Thus, we see that to estimate $u_{n}$ each foreground voxel of rater $k$ ”votes” with a (usually) positive quantity $\log\left(\frac{p_{k}}{1-q_{k}}\right)$ whereas each background voxel ”votes” with a (usually) negative quantity $\log\left(\frac{1-p_{k}}{q_{k}}\right)$ . Then the prior term $\operatorname*{logit}(w_{n})$ biases this vote depending on whether $w_{n}$ is greater or smaller than $\frac{1}{2}$ .

2.2.2 Influence of the background size

In many cases, the size $N$ of images that contain the objects delineated by the raters is arbitrary since it can be the size of the original image (with a large value of $N$ ) or the size of a restricted region of interest (with a small value of $N$ ). It is therefore important to estimate the influence of the background size, i.e. the number of true negative voxels $\mathrm{TN}_{k}$ , in the estimation of the hard and soft consensus.

Influence on hard consensus

Based on Eqs.1 and 2, the sensitivity and coefficient $s_{n}^{+}$ are not influenced by $\mathrm{TN}_{k}$ , but the specificities are. More precisely, we have $q_{k}=1-\frac{\mathrm{FP}_{k}}{\mathrm{TN}_{k}}+O((\mathrm{TN}_{k})^{-2})$ , and therefore the quantity $s_{n}^{-}$ tends towards $0$ when $\mathrm{TN}_{k}$ reaches large values. This implies that the hard consensus converges towards the union of all observed segmentation masks when the background size becomes large.

Influence on soft consensus

The posterior probability $u_{n}$ and specificities $q_{k}$ are mainly impacted by the increase of the background size, while the sensitivities are more marginally influenced. The nature of the soft consensus depends on the $\alpha$ exponent of the prior expression $w_{n}=\frac{A}{N^{\alpha}}$ , and in particular we have :

\displaystyle\operatorname*{logit}{(u_{n})}=(\sum_{k=1}^{K}S_{n}^{k}-\alpha)\log N+\log A+\ln{(\frac{p_{k}}{\mathrm{sFP}_{k}})}+\sum_{k,S_{n}^{k}=0}\ln{(1-p_{k})}+O(N^{-2})

A direct consequence of this formula is that the background size impacts the obtained consensus, as can be seen in Fig. 1(a) where the consensus obtained when applying STAPLE on a bounding box tightly surrounding the organ (referred to as Focused STAPLE in Fig. 1(a)) appears as smaller and with more non-binary values than the one computed on the whole image (referred to as Full size STAPLE in Fig. 1(a)). Comparisons between STAPLE computed on both volumes are available in Tab. 10 in the appendices. Moreover, as seen in Fig.1(b), the soft consensus when having a large background size depends on the value of $\alpha$ , with larger $\alpha$ corresponding to smaller consensuses. The detailed proof is presented in Appendix A.

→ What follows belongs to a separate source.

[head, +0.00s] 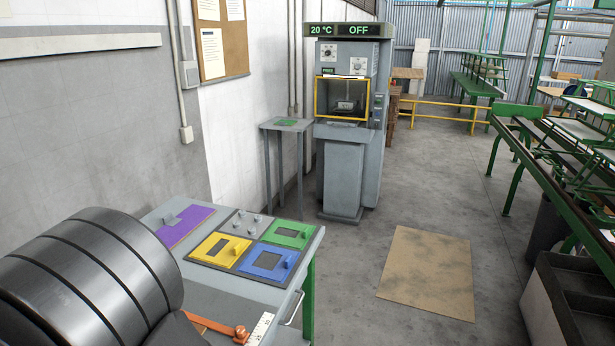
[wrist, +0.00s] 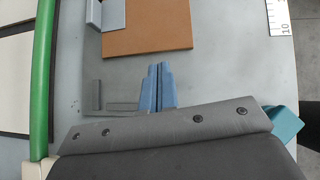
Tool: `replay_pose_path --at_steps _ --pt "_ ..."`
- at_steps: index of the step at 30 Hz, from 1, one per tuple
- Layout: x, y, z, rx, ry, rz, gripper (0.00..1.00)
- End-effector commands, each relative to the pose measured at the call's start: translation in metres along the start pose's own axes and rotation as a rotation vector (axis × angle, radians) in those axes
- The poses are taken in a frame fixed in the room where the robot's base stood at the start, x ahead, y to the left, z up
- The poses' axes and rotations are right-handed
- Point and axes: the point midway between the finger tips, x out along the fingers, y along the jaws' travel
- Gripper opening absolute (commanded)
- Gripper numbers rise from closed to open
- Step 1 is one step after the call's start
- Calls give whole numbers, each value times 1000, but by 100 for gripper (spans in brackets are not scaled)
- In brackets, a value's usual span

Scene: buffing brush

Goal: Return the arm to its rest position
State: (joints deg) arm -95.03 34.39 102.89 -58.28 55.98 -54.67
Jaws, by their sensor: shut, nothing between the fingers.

Removing the Influence of the background size

We explore under which conditions the STAPLE model leads to consensus estimations that are independent of the background size. A first simplification of the model is to assume that all raters perform equally $p_{k}=p$ , $q_{k}=q$ . In this case, the global specificity maximizing the likelihood is $q=\frac{\sum_{k=1}^{K}\mathrm{TN}_{k}}{\sum_{k=1}^{K}\mathrm{TN}_{k}+\mathrm{FP}_{k}}$ which is still dependent on the size of the background through $\mathrm{TN}_{k}$ .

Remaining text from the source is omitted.